Portillo of Tudor said that the company may face similar issues in France and Germany. After Tesla released its third-quarter results in October, it was widely expected that demand for electric vehicles in the entire industry would slow down. In addition to this, subsidy issues will also arise.

Following these warnings, traditional automakers such as General Motors (GM.US) and Ford (F.US), car rental company Hertz (HTZ.US), and several electric vehicle suppliers have also made similar pessimistic predictions about electric vehicles.A significant reason for the overall weakness in the electric vehicle market is that the group of enthusiastic early adopters who are eager to purchase new technology may have become exhausted, while mainstream buyers remain cautious due to the high prices and the still-developing electric vehicle ecosystem.

In a report to clients on Tuesday, Cowen analyst Jeffrey Osborne wrote, "Since 2022, the average price of new electric vehicles has dropped by about 21%, but consumers are still hesitant to buy electric vehicles, with most citing battery reliability, lack of available public charging stations, and the time required for a full charge as the main psychological and physical barriers they cannot overcome."

As a result, Tesla, which only sells electric vehicles, has seen a decline in profit and revenue expectations. Portillo and Narayan are not the only analysts concerned about Tesla's prospects for next year.
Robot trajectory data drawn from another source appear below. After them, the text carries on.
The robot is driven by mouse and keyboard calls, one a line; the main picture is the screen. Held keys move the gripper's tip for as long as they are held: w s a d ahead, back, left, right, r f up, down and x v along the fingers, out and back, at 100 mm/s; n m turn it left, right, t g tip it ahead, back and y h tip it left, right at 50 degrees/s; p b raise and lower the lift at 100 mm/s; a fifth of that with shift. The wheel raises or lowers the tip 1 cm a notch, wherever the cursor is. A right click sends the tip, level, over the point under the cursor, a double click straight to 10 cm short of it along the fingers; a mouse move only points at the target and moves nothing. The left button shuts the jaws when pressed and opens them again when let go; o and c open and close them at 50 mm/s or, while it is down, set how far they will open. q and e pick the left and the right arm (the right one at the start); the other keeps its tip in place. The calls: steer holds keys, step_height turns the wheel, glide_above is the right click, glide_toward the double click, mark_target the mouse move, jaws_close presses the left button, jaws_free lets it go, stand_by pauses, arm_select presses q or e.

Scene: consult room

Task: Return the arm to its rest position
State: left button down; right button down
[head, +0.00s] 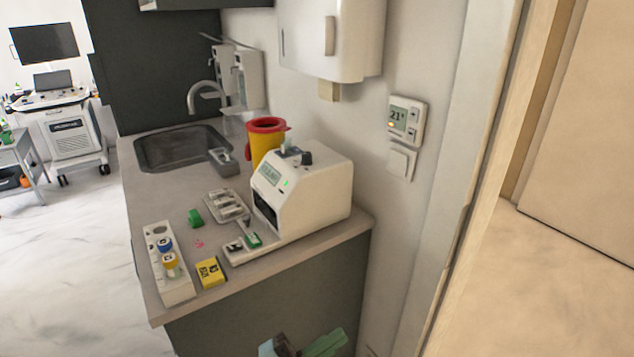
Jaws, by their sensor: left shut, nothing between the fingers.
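My left gripper (322,343) shows only in part at the bottom edge of the head view, in front of the counter's dark front. Its green fingers are together with nothing seen between them. It is below the countertop and apart from the things on it. The rest of the left arm is mostly out of the frame. My right gripper is not in view.
The counter (160,200) holds a white analyser (310,195), a yellow sharps bin (262,142) with a red rim, a white rack (165,285) with capped tubes, a yellow box (211,273) and a sink (180,148). A wall and door frame stand right; open floor lies left.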

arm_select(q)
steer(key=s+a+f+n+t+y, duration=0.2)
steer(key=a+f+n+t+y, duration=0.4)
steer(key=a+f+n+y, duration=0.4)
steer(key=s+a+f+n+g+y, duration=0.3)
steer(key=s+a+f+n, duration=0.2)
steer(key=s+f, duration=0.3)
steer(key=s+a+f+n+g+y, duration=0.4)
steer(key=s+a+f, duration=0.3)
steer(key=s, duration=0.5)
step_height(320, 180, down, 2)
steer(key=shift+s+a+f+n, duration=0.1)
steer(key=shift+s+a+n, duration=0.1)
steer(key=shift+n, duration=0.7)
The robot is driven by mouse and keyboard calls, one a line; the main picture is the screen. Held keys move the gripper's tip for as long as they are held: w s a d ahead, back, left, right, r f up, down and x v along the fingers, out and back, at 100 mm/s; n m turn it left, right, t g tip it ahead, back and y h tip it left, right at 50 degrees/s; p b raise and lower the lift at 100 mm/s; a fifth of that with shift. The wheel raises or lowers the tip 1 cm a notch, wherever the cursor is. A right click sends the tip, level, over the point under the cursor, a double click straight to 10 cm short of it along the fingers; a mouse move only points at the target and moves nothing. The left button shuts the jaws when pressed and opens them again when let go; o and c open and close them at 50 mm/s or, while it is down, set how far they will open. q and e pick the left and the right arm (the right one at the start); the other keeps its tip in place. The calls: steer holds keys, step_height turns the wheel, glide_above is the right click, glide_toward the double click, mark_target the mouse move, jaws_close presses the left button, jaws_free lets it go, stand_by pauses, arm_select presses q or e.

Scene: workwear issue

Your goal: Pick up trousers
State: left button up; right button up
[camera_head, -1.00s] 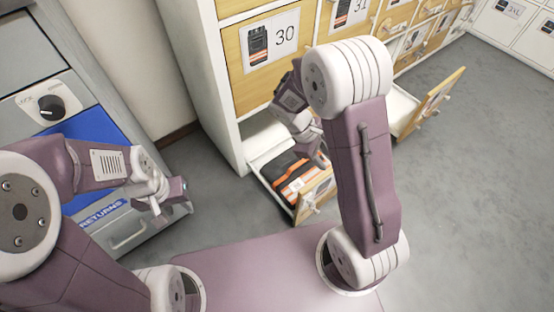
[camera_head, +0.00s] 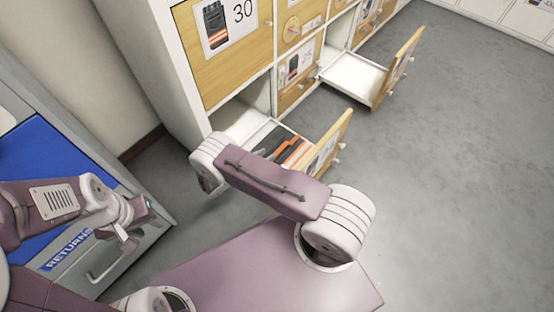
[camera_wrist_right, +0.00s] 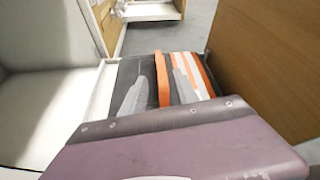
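The trousers (camera_head: 285,148) are folded, black with orange and pale bands, and lie in a pulled-out low drawer (camera_head: 326,145). In the right wrist view the trousers (camera_wrist_right: 150,75) fill the middle, with two grey tapered shapes over them; I cannot tell whether these are fingers or patches. My purple right-arm housing covers the near part of the drawer there. In the head view my right arm hides its own gripper, which is down by this drawer. My left gripper (camera_head: 132,230) hangs far left of the trousers, in front of the returns unit; its finger gap is unclear.
A second open drawer (camera_head: 352,72), apparently empty, stands further right. The cabinet with a drawer front marked 30 (camera_head: 222,45) rises behind. The blue-and-grey returns unit (camera_head: 50,160) is at the left. Grey floor (camera_head: 460,170) is clear at the right.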

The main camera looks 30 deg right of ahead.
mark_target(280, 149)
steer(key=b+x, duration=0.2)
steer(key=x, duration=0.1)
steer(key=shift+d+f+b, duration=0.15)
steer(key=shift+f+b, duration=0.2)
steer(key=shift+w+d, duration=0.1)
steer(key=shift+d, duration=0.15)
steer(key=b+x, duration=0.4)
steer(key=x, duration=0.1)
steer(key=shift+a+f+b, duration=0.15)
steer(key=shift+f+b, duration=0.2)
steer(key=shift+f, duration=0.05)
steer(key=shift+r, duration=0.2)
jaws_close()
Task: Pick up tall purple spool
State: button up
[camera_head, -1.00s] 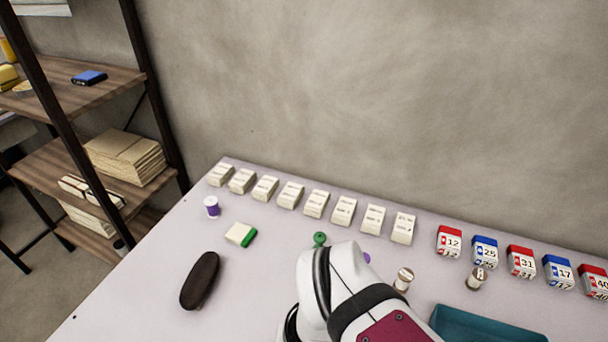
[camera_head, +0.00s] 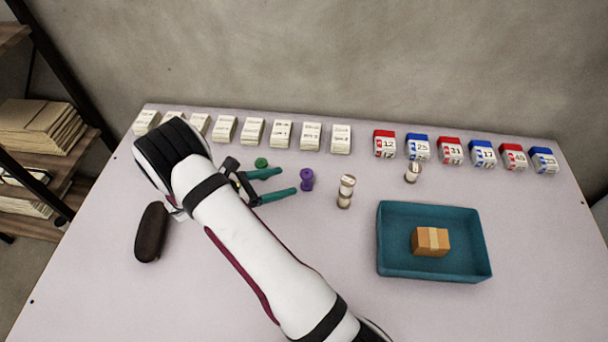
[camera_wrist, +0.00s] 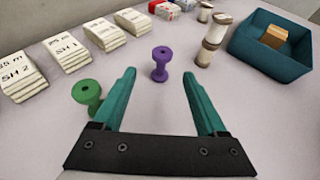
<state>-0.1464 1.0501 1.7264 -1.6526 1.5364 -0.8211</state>
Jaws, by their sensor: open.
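A purple spool (camera_head: 307,180) stands upright on the table, right of my gripper (camera_head: 279,184). In the wrist view the purple spool (camera_wrist: 161,64) is ahead of my gripper (camera_wrist: 158,80), between the lines of its two teal fingers and beyond their tips. The fingers are apart, with nothing held between them. A green spool (camera_head: 261,162) lies close to the upper finger; in the wrist view the green spool (camera_wrist: 88,96) is just outside the left finger. The short purple-and-white spool seen earlier at the table's left is not visible now.
Pale spools (camera_head: 346,191) stand right of the purple one, with another (camera_head: 412,173) farther right. A teal tray (camera_head: 384,240) holds a cardboard box (camera_head: 430,241). Labelled white packets (camera_head: 281,134) and red and blue numbered blocks (camera_head: 449,150) line the back. A dark case (camera_head: 151,232) lies left.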

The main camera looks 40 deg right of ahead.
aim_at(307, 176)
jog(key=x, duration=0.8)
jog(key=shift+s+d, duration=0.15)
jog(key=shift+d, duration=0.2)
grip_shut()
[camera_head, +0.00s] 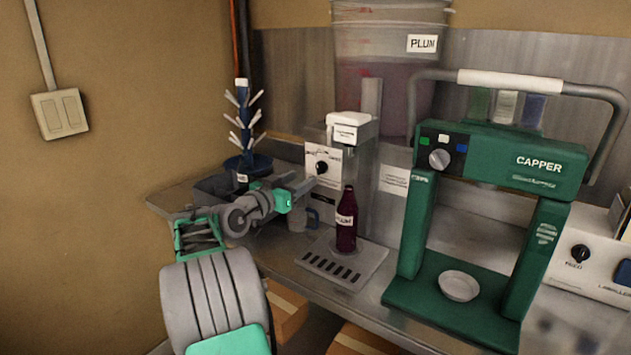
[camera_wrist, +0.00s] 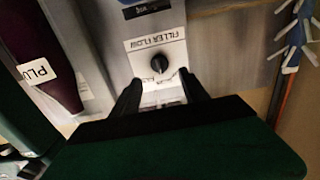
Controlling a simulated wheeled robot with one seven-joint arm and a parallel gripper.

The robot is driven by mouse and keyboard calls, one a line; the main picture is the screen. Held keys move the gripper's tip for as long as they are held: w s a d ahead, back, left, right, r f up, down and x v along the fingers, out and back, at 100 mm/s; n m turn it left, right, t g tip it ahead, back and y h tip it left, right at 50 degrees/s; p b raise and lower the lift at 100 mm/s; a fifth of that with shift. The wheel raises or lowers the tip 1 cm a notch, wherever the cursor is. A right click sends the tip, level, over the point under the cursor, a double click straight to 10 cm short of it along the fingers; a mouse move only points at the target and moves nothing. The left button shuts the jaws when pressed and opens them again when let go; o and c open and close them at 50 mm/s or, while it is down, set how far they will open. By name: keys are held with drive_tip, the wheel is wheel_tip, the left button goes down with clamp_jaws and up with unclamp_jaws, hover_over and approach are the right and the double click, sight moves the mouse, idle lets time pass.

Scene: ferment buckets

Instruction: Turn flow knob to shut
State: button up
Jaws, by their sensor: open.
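The flow knob (camera_head: 321,168) is a small black dial on the white front plate of the filler (camera_head: 348,130). In the wrist view the knob (camera_wrist: 159,64) shows upside down under the words FILLER FLOW; which way it points is too small to tell. My gripper (camera_head: 306,186) reaches toward the plate from the left. In the wrist view my gripper (camera_wrist: 160,79) is open and empty, its two dark fingers spread either side of the knob's line. The fingertips look just short of the knob, with no clear contact.
A dark red bottle (camera_head: 346,224) stands upright on the slotted drip tray (camera_head: 372,258) below the filler. A mug (camera_head: 298,217) is by my forearm. A bottle tree (camera_head: 243,125) stands behind left. The green capper (camera_head: 455,292) blocks the right; a PLUM bucket (camera_head: 388,22) is behind.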

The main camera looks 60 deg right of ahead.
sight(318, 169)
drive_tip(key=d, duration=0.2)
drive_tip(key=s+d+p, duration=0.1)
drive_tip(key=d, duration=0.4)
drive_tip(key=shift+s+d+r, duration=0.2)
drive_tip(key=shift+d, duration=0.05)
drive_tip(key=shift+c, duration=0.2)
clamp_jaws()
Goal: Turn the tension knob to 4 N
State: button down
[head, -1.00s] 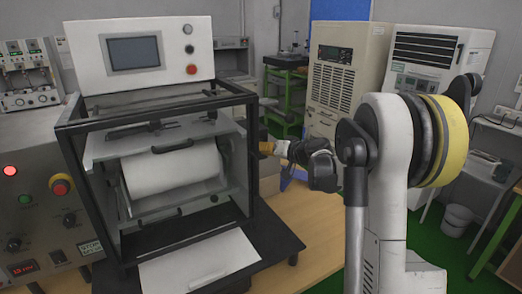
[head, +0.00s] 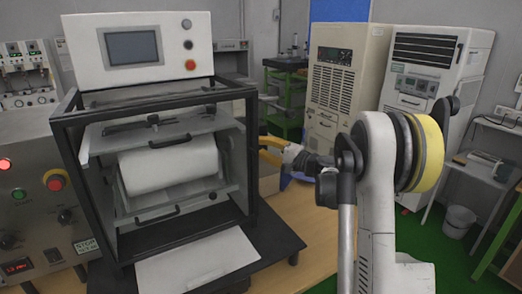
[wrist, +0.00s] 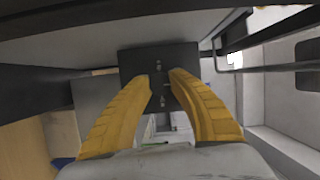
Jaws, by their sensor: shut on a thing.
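The machine (head: 160,165) is a black-framed box with a white roll inside and a screen panel on top. My gripper (head: 262,148) is at the right side of its frame, with its yellow fingers pointing left. In the wrist view, the two yellow fingers of my gripper (wrist: 161,80) curve in to a dark block (wrist: 160,55) with small screws. The fingertips are close together and shut on a small dark part at this block. I cannot tell the tension knob apart there, and no scale or 4 N mark is readable.
A control box (head: 30,215) with a red button and dark knobs stands left of the machine. The wooden table (head: 290,235) has bare room to the right. Two tall cabinets (head: 345,85) stand behind my arm. In the wrist view, frame bars run close by at the upper right.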

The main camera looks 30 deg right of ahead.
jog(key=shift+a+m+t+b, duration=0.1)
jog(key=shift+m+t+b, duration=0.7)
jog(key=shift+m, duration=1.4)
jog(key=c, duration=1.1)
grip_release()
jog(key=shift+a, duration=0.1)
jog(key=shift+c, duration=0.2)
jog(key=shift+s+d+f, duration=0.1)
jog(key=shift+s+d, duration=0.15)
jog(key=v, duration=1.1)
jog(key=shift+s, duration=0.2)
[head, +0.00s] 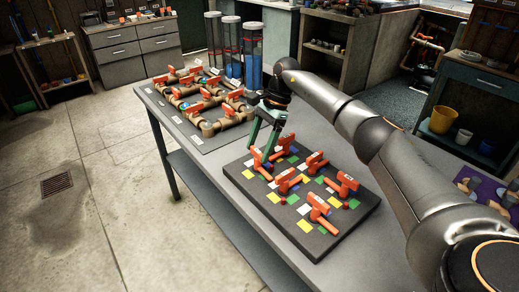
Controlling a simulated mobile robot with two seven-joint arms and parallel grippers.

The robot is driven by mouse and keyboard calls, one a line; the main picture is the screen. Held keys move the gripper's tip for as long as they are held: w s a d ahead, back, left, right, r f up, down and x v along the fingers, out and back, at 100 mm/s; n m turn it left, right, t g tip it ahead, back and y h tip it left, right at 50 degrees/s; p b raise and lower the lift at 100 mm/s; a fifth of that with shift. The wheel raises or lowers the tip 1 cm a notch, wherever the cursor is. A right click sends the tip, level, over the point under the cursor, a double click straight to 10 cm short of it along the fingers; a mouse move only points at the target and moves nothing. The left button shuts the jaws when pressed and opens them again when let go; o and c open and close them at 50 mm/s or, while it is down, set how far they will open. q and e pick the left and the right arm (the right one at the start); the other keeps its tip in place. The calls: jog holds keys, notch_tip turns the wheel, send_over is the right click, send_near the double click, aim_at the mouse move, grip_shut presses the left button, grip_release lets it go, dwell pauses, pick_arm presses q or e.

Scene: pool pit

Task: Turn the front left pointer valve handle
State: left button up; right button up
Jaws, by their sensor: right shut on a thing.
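A dark square board (345,222) lies on the grey table, with several orange pointer valve handles on it among coloured squares. My right gripper (259,152) has green fingers and reaches down to the board's left corner. It is shut on the orange pointer handle (258,161) there, and the fingers partly cover that handle. Other orange handles stand nearby: one (287,181) in the middle, one (316,163) behind it, one (345,184) at the right and one (319,208) towards the near corner. My left gripper is not in view.
A rack of brown pipes with orange valve handles (203,103) lies on the table's far left part. Clear cylinders (232,48) stand behind it. A purple mat (483,187) lies at the right. Bare table (378,272) shows in front of the board.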

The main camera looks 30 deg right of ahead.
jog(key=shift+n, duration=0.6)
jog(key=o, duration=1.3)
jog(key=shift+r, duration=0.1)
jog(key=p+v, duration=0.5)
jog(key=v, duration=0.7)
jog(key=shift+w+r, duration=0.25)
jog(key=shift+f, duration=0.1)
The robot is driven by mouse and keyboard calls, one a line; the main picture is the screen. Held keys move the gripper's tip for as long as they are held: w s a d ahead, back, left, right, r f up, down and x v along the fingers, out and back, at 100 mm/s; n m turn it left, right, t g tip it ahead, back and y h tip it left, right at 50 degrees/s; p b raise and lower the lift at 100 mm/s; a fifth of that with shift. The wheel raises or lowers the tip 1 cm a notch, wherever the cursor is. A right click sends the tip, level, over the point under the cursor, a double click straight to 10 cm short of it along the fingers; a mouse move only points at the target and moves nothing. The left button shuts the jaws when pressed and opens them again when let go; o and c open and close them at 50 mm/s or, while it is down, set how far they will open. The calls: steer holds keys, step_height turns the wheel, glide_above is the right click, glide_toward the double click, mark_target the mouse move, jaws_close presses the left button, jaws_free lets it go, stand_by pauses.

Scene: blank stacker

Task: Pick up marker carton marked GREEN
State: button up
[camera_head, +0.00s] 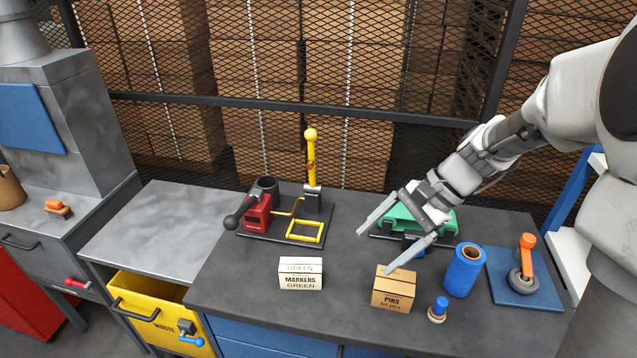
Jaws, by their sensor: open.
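The marker carton (301,274) is a small white box on the dark workbench, left of the middle. Its front reads MARKERS GREEN and its top GREEN. It stands upright with clear space around it. My gripper (374,250) comes in from the right, above the bench. Its two long grey fingers are spread wide apart with nothing between them. The gripper is to the right of the marker carton and apart from it. The nearer fingertip is just above the brown PINS carton (393,292); I cannot tell whether it touches.
A red device with a yellow lever (311,160) stands behind the marker carton. A green device (405,221) is partly hidden behind my gripper. A blue cylinder (464,270), a blue-knobbed stamp (438,309) and an orange-handled tool (524,268) stand right. The yellow waste bin (150,312) is lower left.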

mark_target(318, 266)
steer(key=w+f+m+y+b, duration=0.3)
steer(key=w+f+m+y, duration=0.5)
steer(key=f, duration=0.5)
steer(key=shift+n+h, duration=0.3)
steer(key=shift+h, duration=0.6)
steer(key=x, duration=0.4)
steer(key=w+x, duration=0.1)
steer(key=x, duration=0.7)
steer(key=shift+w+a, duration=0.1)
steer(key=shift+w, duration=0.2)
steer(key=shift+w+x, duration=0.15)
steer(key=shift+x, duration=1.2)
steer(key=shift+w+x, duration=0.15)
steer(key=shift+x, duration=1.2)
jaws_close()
Last Friday, Deutsche Bank analyst Emmanuel Rosner stated that the "greater risk" facing Tesla is that its growth and profitability in 2024 may be lower than expected, given the slowdown in electric vehicle adoption.

Tesla's stock rose 1.9% on Tuesday, bringing its year-to-date gain to 108%. However, its performance this quarter has been disappointing, reflecting the deteriorating outlook for electric vehicle adoption in 2024. Since the end of September, Tesla has risen by about 2%, while the total return of the S&P 500 index is 11.5%.